Ни чеченская, ни русская нации в последние годы ни революционной, ни контрреволюционной роли не играли. Вот если бы русские пытались свергнуть реакционный режим Ельцина, а чеченцы им воспрепятствовали это сделать (или восстановили бы уже свергнутый ельцинский режим) – тогда бы Ю. Нерсесов был прав.

Чеченская война показала только то, что было ясно и без нее – что реакционную, контрреволюционную роль сегодня в России играет бюрократия, превращающаяся в буржуазию (бюрократ-буржуазия). Чеченская бойня, затеянная для того, чтобы отвлечь внимание населения от полного провала экономической политики Ельцина (“маленькая победоносная война”) – это всего лишь одно из преступлений бюрократ-буржуазии.

Чеченская война подтвердила еще раз то, что и без нее было хорошо известно из марксистской теории: что армия в классовых обществах играет (как и другие части репрессивного аппарата государства) реакционную, контрреволюционную роль – и не надо строить на этот счет никаких иллюзий. Российская армия, покорно отправившаяся в кровавую чеченскую молотилку, преданная бездарными генералами и министрами, брошенная без подготовки, без снаряжения, денег, продовольствия, обкраденная генералитетом и высшим политическим руководством, беспредельно униженная поражением, которое ей нанесли даже не регулярные воинские формирования, а на порядок меньшие по численности плохо вооруженные и необученные отряды гражданских лиц, – эта армия, однако, не повернула штыки, не пошла на Кремль, не попыталась защитить свою воинскую честь. Какие еще доказательства ее реакционности нужны?

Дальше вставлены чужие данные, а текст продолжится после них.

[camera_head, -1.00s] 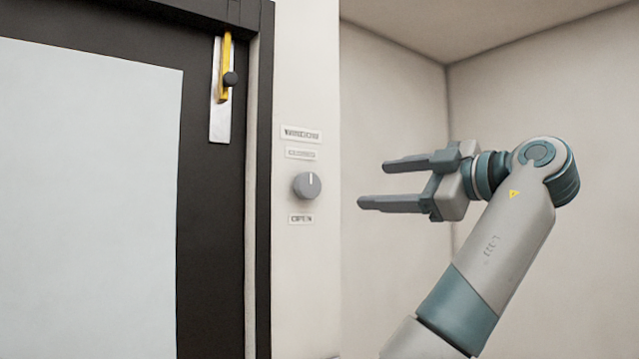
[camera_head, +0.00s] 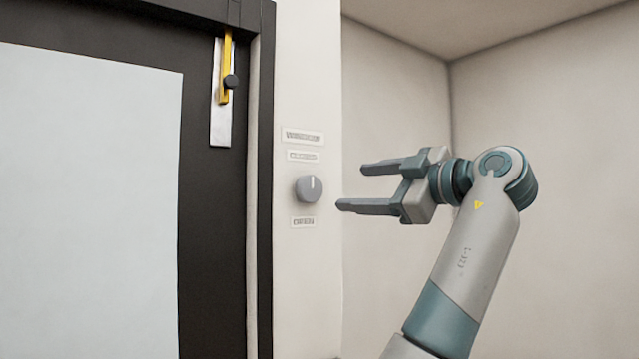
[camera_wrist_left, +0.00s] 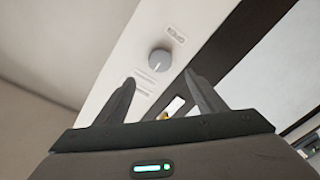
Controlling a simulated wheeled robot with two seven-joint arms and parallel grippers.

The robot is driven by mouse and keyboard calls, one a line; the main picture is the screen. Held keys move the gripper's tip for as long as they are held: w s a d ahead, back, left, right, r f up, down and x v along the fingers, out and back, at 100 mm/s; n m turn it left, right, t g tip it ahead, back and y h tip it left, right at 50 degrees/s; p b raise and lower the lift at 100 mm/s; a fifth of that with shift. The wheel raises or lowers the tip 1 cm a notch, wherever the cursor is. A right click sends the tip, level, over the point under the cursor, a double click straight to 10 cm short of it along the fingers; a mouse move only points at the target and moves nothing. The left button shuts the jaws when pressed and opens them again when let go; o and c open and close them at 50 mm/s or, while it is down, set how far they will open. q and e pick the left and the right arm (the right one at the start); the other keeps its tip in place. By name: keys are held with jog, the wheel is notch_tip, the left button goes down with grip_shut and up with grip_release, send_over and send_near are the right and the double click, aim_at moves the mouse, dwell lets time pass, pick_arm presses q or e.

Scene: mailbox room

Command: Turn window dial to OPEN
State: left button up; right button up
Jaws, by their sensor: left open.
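The window dial (camera_head: 308,189) is a round grey knob on a white wall post. Its light mark points up, towards a label that seems to read CLOSED (camera_head: 303,156). The OPEN label (camera_head: 303,222) is below it. My left gripper (camera_head: 350,187) is open and empty, just right of the dial in the head view, with its fingers pointing left and not touching it. In the left wrist view the dial (camera_wrist_left: 159,61) lies ahead, between and just beyond the open fingertips of my left gripper (camera_wrist_left: 160,76). My right gripper is not in view.
A dark-framed window (camera_head: 212,230) with a pale pane is left of the post. A yellow latch bar (camera_head: 225,55) with a black knob sits on a white plate at its top. A recessed plain wall lies behind my arm. The space around the dial looks clear.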

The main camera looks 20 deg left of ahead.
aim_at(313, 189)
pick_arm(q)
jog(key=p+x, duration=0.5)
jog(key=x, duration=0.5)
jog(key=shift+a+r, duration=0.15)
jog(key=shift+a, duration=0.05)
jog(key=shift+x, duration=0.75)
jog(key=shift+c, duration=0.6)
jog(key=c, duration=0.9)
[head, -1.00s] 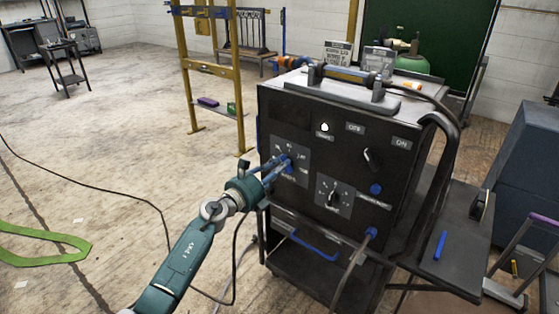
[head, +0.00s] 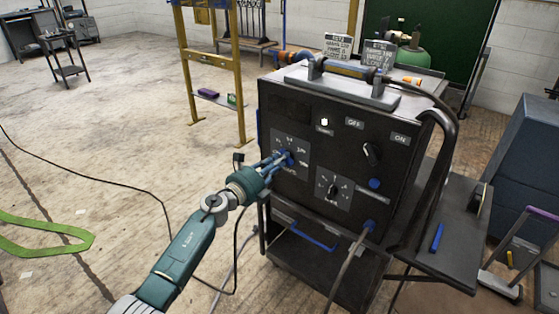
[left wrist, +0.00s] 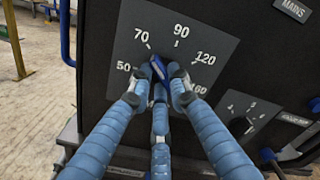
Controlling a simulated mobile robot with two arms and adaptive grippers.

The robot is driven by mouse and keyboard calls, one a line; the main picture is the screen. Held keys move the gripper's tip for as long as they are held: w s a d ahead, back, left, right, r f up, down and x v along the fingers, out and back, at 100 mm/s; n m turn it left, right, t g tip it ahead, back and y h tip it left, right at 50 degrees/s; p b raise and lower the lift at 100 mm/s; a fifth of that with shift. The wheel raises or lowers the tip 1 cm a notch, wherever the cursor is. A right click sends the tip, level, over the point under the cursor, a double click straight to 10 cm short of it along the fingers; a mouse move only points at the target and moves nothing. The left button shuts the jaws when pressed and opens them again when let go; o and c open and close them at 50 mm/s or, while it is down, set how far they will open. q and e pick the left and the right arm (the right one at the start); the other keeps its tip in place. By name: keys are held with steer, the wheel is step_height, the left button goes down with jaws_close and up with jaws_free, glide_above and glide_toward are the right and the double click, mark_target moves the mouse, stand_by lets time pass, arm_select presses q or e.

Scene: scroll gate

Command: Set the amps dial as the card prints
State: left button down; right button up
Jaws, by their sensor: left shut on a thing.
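The amps dial plate (left wrist: 205,45) is on the front of the black welder (head: 290,110); in the left wrist view it prints 50, 70, 90, 120 and 160. Its blue knob (left wrist: 158,68) sits between my fingers, its visible tip leaning up and left, roughly toward 70; the exact setting is hard to tell. My left gripper (head: 284,160) is shut on this knob, and its fingers (left wrist: 158,85) hide part of it. Two printed cards, a left one (head: 338,45) and a right one (head: 380,54), stand on top of the welder; their small print is not clearly readable.
A second dial (head: 333,190) is at lower right on the panel, below a black switch (head: 371,154) between OFF and ON labels. A blue-ended cable (head: 369,227) plugs in below. A side shelf (head: 460,240) juts out at right. Floor at left is mostly clear.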

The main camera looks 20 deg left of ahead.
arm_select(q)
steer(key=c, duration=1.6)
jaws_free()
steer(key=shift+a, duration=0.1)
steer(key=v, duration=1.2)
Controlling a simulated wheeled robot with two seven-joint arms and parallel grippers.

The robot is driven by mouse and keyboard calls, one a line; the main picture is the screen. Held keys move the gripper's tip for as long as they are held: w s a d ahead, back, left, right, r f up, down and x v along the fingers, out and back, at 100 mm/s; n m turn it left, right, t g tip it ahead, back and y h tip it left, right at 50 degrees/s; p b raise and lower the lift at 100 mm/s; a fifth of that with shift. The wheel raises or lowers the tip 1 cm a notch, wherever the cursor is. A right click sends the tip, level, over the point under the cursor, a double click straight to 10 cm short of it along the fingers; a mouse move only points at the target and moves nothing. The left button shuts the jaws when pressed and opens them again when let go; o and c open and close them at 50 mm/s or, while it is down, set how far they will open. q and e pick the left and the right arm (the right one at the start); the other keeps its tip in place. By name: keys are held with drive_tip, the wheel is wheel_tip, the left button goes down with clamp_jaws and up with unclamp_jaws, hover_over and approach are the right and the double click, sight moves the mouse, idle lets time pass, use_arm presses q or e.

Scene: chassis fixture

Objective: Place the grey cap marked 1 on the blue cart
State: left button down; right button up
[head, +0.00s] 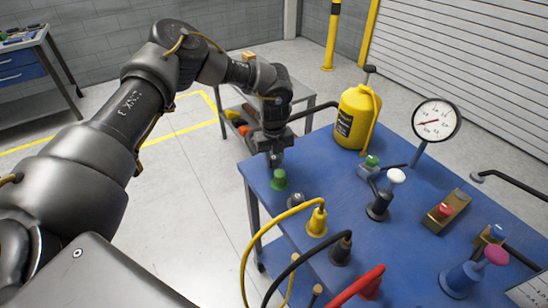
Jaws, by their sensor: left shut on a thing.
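My left gripper (274,158) points down over the far left corner of the blue cart (338,197). It is shut on a small grey piece, which I take as the grey cap; the fingers mostly hide it and no number is readable. A green fitting (278,180) stands on the cart right below the fingertips; I cannot tell if the held piece touches it. A dark grey fitting (296,199) stands just to the right and nearer. My right gripper is out of view.
Yellow (317,222) and black (341,249) hose fittings and a red hose (360,285) are at the front. A yellow bottle (355,117), a gauge (436,121) and a white-topped valve (380,203) stand farther right. Bare blue surface lies between the green fitting and the bottle.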

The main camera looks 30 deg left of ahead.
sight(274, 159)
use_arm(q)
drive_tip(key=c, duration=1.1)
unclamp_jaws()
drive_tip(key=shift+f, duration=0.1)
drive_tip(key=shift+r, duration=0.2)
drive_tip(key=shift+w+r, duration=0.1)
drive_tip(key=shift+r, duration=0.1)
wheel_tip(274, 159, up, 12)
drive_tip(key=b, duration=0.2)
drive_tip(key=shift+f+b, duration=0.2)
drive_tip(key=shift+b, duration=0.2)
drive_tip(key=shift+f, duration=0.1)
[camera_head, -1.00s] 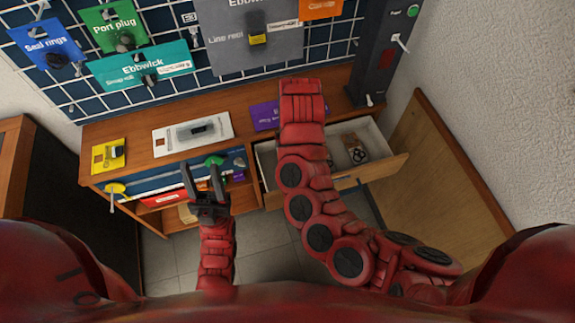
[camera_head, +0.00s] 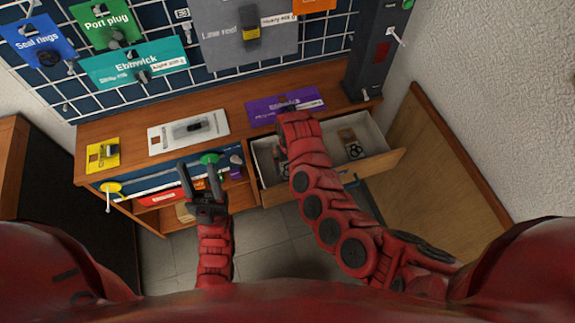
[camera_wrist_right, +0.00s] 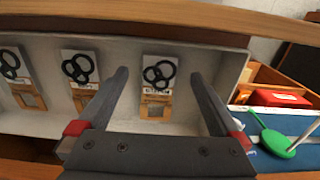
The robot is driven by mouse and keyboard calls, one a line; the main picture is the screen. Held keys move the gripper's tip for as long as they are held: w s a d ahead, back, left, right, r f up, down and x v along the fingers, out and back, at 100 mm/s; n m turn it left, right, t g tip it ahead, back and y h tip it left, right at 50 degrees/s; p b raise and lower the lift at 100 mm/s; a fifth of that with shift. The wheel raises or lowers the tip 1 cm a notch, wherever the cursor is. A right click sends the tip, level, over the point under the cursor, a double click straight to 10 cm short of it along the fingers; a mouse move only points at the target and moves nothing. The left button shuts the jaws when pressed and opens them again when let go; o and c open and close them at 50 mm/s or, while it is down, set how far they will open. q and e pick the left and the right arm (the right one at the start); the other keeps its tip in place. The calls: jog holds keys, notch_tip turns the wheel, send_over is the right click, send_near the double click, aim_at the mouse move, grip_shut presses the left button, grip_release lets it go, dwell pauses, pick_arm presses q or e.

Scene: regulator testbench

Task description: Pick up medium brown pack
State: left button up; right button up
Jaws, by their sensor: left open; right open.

Еще одно слабое место своей статьи Нерсесов знает и сам. И даже честно об этом говорит. Действительно, есть смысл поддерживать режим Ельцина только в том случае, если этот режим намерен и способен превратить Россию в бастион сопротивления мировому империализму. Режим Ельцина не намерен это делать и не способен это сделать. Вся риторика режима по поводу “расширения НАТО” – чепуха, раз параллельно этой риторике идет деиндустриализация страны и подчинение экономики России западному капиталу, раз даже бюджет России носит бутафорский характер, и на самом деле, как в этом откровенно признался западным журналистам А. Ослунд, Россия живет по “секретному бюджету”, разработанному для нее МВФ. Ссылки Ю. Нерсесова на примеры Бисмарка и Итурбиде (а не “Итурбите”, как пишет Нерсесов) – недоразумение. Волей исторических закономерностей реакционные деятели действительно иногда вынуждены решать прогрессивные задачи, но при чем тут рамолический Ельцин? Ельцин – не Бисмарк, и даже не башмак на ноге Бисмарка. Да и объединение Германии сверху и под прусским владычеством – очень условное “прогрессивное завоевание”. Во всяком случае, несомненна связь между тем, что Германия была объединена не снизу и не революционным путем, а сверху и реакционным, – и тем, что дважды с германской земли начинались мировые войны, а сама Германия стала родиной национал-социализма. С учетом этих фактов “прогрессивная роль Бисмарка в истории” начинает выглядеть уже далеко не такой прогрессивной.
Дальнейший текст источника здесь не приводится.